Los países de la región observan con preocupación que, cada vez más, los procesos electorales se apoyan en sistemas tecnológicos cuya integridad depende por completo de quienes los controlan. Esa dependencia crea una paradoja que pocas veces se discute con franqueza: no existe tecnología capaz de garantizar imparcialidad si un gobierno concentra autoridad suficiente para manipular, presionar o dirigir a quienes la administran.

La discusión no es técnica, sino estructural. La neutralidad tecnológica es un concepto limitado porque todo sistema —por sofisticado que sea— requiere operadores humanos. Y los operadores, ante un régimen autoritario o un liderazgo con intenciones hegemónicas, pueden ser removidos, coaccionados, subordinados o reemplazados por personas dispuestas a obedecer. Por esa razón, la promesa de que la tecnología “asegura” la transparencia electoral es, en el mejor de los casos, incompleta.

Cuando un país delega funciones críticas en plataformas digitales, suele confiar en la idea de que los sistemas están protegidos por protocolos, auditorías o controles técnicos. Pero estos mecanismos solo funcionan cuando existe independencia institucional. Si un gobernante adquiere poder suficiente para intervenir las instituciones, la tecnología deja de ser una herramienta de garantía y pasa a ser una herramienta de control, porque los mismos sistemas que deben proteger la integridad del voto pueden ser administrados por personas bajo la autoridad del poder político.

El crimen organizado y los proyectos autoritarios comparten un punto en común: ambos entienden que la tecnología vulnerable se convierte en un recurso estratégico cuando quienes la operan responden a intereses particulares y no al Estado de derecho. Y esa vulnerabilidad no depende del software, sino del contexto. Un sistema impecable en condiciones democráticas puede ser peligroso en un escenario donde los operadores ya no son independientes.

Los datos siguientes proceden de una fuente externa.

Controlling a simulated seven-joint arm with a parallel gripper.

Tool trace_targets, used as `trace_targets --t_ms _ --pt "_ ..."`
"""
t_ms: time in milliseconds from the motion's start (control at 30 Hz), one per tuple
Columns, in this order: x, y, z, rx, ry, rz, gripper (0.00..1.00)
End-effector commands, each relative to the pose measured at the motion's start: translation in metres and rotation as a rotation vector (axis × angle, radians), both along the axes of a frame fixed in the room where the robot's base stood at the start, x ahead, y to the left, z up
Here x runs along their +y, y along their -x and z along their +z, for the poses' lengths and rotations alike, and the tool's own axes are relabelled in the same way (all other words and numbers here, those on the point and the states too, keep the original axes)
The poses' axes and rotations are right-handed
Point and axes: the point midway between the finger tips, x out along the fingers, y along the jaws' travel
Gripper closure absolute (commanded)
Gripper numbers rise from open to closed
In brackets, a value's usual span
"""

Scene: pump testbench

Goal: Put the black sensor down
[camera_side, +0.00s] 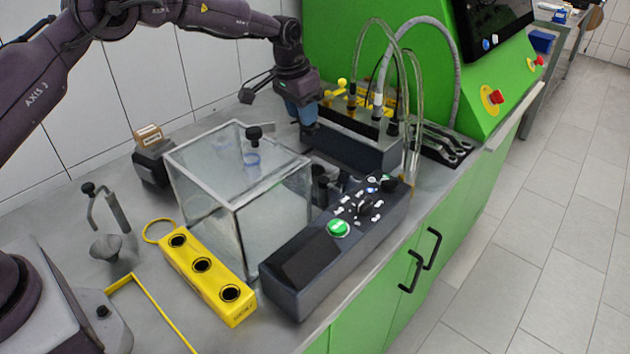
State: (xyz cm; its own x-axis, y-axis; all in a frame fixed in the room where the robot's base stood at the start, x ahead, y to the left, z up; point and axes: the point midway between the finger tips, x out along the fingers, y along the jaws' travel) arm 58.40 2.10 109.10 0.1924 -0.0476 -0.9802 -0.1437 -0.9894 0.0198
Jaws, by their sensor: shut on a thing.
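My gripper (302,112), with blue fingers, hangs at the end of my arm behind the clear box, close to the dark block at the back of the bench. It is shut on the black sensor (311,129), of which only a small dark part shows below the fingers. The rest of the sensor is hidden by the fingers. I cannot tell whether its lower end touches anything. The yellow holder (213,276) with three round dark-rimmed holes lies at the front of the bench.
The clear box (236,180) with a black knob on its lid stands mid-bench. The dark control panel (318,254) with a green button (338,228) lies to its right. Upright hoses (415,105) rise at the back right. A small dark device (152,163) stands at left.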

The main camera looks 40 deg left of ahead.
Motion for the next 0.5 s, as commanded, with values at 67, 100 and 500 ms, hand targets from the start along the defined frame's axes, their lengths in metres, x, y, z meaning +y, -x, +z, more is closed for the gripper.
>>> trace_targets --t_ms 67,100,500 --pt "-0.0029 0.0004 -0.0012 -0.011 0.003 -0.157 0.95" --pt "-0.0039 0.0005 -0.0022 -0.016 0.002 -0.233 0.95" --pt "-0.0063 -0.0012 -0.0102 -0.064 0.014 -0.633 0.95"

El resultado es un espejismo de confianza pública. La ciudadanía recibe el mensaje de que la tecnología garantiza lo que, en realidad, solo puede garantizar la independencia de quienes la supervisan. Cuando esa independencia se pierde, ningún algoritmo, ningún centro de datos y ninguna plataforma puede proteger la voluntad popular.

Por ello, el debate central no es si la tecnología es avanzada, rápida o moderna. El debate es si la estructura política puede resistir presiones cuando llega al poder alguien dispuesto a utilizar esos mismos sistemas para consolidarse. En tales circunstancias, la tecnología no falla por sí misma; falla porque depende de personas que pueden ser manipuladas.

Las democracias no pueden sostener su credibilidad en herramientas que requieren una neutralidad humana que no siempre existe. La única garantía real proviene de instituciones fuertes, no de dispositivos. La región debe reconocer que confiar ciegamente en sistemas administrados por operadores vulnerables al poder político es conceder más control del que una democracia puede permitirse entregar.